If you love books, be glad you live in this era.
There was a time when the best available writing materials were papyrus (interlocking strips cut from reedy plants) and parchment (the hides of sheep and cattle). Since papyrus and parchment were scarce and expensive, it was not uncommon for scholars to recycle materials by scraping off text and starting over. The practice was so common that a word was coined for it: palimpsest, meaning “a manuscript with multiple sets of overlaid text.”
“Overlaid text” was the key: Traces of the original writing were always left behind. Today, state-of-the-art imaging technology can expose that writing. A group of students at the Rochester Institute of Technology (RIT) recently developed an ultraviolet-fluorescence imaging system to reveal handwriting hidden beneath a 15th-century script. Specifically, they examined a page from a Book of Hours, a devotional text popular with lay Christians during the Middle Ages. Their process showed the remains of an elegant French cursive script beneath the visible text, left after the page was presumably scraped clean and reused by European monks at about 1450 A.D.

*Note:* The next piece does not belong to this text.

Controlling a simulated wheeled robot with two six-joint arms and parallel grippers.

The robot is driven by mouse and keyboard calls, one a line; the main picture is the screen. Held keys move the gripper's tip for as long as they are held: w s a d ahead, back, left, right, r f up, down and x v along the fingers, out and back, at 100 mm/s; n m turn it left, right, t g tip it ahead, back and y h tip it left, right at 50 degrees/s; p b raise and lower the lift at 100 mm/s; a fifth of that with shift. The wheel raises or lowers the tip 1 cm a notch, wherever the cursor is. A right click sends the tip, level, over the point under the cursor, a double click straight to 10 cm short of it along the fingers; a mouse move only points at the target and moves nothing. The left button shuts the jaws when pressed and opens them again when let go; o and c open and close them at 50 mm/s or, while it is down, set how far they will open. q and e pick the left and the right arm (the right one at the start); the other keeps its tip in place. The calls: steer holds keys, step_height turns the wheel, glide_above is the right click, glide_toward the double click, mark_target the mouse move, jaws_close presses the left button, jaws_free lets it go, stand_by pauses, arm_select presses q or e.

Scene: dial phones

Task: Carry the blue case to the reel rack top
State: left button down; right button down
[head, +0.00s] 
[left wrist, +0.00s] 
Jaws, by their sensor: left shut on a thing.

Unfortunately, this volume has been victimized by the controversial practice of cutting pages from medieval manuscripts and selling them individually. Further research in this case will depend upon locating and gaining access to 29 other pages known to exist from this book.
But at least now they have a tool to unlock secrets that have been invisible for hundreds of years.
For a more thorough description, see “College Sophomores Discover Hidden Text in Medieval Manuscript” by Nora McGreevy at https://www.smithsonianmag.com/smart-news/students-discover-hidden-text-medieval-manuscript-180976385/?. The photo came from that site.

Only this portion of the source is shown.